Anther day, another bay.  We upped the anchor… ever so slowly because the windless was acting up.  Later inspection would find the battery low, something we would need to keep tabs on… possibly  replace.  We wove our way through the cluster of islands and the mainland.  Lots of charter boats heading out.  
Jim plotted a course for 1… a bay off an island or 2 … the mainland.  A few miles apart.  We eventually decide on the large mainland bay with the shallower water… just in case we needed to get a new battery.  Within a few miles of the entrance to the bay, we were overtaken by a fleet of charter boats.  ALL flying multiple, huge flags on their starboard  spreaders.  We assume from their home countries, states or ?  They also all had banners 'The Yacht Week'…   

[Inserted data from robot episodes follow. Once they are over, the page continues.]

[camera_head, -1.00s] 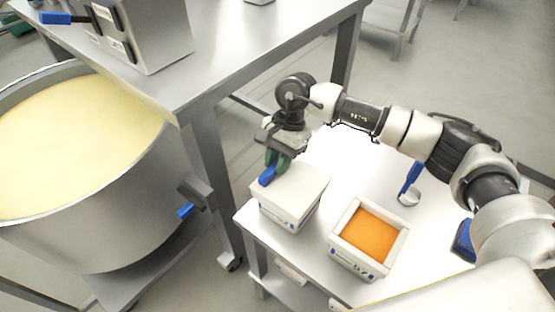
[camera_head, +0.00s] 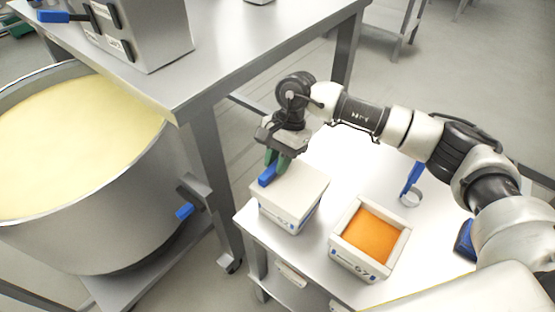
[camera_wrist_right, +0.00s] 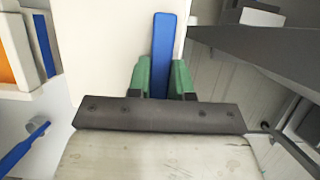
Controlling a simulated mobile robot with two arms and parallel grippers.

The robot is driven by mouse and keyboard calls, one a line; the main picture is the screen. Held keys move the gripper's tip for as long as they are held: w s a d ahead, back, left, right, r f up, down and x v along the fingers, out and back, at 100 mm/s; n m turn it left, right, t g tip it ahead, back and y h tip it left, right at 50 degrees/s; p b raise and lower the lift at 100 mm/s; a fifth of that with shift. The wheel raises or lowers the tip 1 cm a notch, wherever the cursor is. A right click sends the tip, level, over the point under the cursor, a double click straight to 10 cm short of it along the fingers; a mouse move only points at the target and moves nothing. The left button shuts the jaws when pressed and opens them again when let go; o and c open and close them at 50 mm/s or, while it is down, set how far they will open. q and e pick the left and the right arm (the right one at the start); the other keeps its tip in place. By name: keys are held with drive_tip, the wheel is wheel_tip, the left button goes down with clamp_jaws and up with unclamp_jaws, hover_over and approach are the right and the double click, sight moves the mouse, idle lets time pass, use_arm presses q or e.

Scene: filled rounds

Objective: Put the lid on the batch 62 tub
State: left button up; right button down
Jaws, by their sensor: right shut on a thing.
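A white tub (camera_head: 287,219) stands on the small white table, its label partly readable and appearing to end in 2. A white lid (camera_head: 292,188) with a blue handle (camera_head: 267,175) covers its top; I cannot tell whether it is fully seated. My right gripper (camera_head: 276,162) is shut on the blue handle at the lid's left edge. In the right wrist view, the green fingertips (camera_wrist_right: 160,78) hold both sides of the handle. My left gripper is not in view.
An open tub (camera_head: 347,262) labelled 67, with orange filling, stands close to the right. A blue-handled scoop (camera_head: 412,180) lies behind it. A large vat (camera_head: 95,235) of pale yellow liquid is at left, beside a steel table (camera_head: 225,70).

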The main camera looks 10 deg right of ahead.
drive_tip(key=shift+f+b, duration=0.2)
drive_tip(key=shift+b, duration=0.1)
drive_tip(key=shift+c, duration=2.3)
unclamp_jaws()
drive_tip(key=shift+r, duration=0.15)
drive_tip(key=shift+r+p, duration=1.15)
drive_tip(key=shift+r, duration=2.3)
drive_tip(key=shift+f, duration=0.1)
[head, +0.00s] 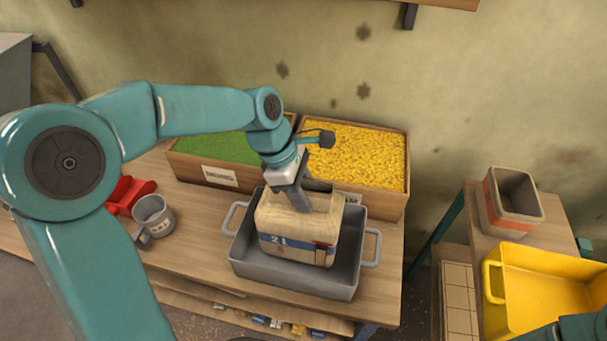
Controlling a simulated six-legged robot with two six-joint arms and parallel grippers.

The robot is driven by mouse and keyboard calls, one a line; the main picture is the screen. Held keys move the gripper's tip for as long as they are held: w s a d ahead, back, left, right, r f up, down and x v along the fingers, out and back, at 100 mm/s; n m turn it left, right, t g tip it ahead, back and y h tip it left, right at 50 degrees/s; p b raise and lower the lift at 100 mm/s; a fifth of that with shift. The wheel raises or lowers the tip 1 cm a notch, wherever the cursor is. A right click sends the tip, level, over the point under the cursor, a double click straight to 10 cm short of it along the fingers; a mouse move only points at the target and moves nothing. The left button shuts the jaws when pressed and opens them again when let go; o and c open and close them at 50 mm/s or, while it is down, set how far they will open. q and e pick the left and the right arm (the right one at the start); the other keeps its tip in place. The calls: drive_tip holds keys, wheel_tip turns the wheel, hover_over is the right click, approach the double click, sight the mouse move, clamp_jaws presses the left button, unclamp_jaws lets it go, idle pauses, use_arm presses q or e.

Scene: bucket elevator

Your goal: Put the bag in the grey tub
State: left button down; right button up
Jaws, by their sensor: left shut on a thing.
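The bag (300,234) is cream-coloured with a blue band and a printed number. It sits upright inside the grey tub (303,281), between its walls; I cannot tell whether it rests on the tub's floor. The tub stands on the wooden table and has a handle at each end. My left gripper (301,203) points down and is shut on the top of the bag. The fingertips are partly hidden by the bag. My right gripper is not in view; only a bit of teal arm shows at the lower right corner.
Behind the tub stand a wooden bin of green material (222,147) and one of yellow pieces (361,156). A grey mug (154,216) and a red object (128,194) are at left. A yellow tub (546,282) and a grey-and-orange container (511,204) are at right.

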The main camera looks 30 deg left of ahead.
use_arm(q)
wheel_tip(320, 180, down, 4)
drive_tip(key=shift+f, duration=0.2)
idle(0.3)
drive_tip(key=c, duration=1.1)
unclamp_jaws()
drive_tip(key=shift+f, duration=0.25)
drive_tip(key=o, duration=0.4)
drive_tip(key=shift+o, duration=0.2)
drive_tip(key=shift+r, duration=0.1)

A Google search explained the mass of boats.  It a summer event, week by week.  Each boat with at least 8 people (and captain?) mid 20’s? …A preset itinerary.   3 countries to choose from.  This group had 22 boats, all sail, monohull and cats.  One lone boat anchored, the rest rafted in two groups… 7 and 14!  together… They trickled in all afternoon.  Music and dancing and probably drinking.  This would NEVER work in the U.S.   someone would get hurt / drown.  Someone would sue.  Bye-bye business…. The group seemed very organized.  A boat came out to collect the passengers and take them to shore for more drinks and music.  Surprisingly,  the music was daily quiet and by 10 pm… they seem to have quieted to a whisper… 
Meanwhile, back on Inishnee, we made arrangements for laundry the next day.  No harm in holding up on our end and giving the Yacht Week time to enjoy their next destination sans Inishnee… 
The battery tested fine, probably just overworked by hauling in 165’ of chain multiple times, but we will continue to monitor it.  We had a quiet dinner.  The following day bought up on chores and the blog.  And just enjoyed being on the hook with no pressing matters to attend too.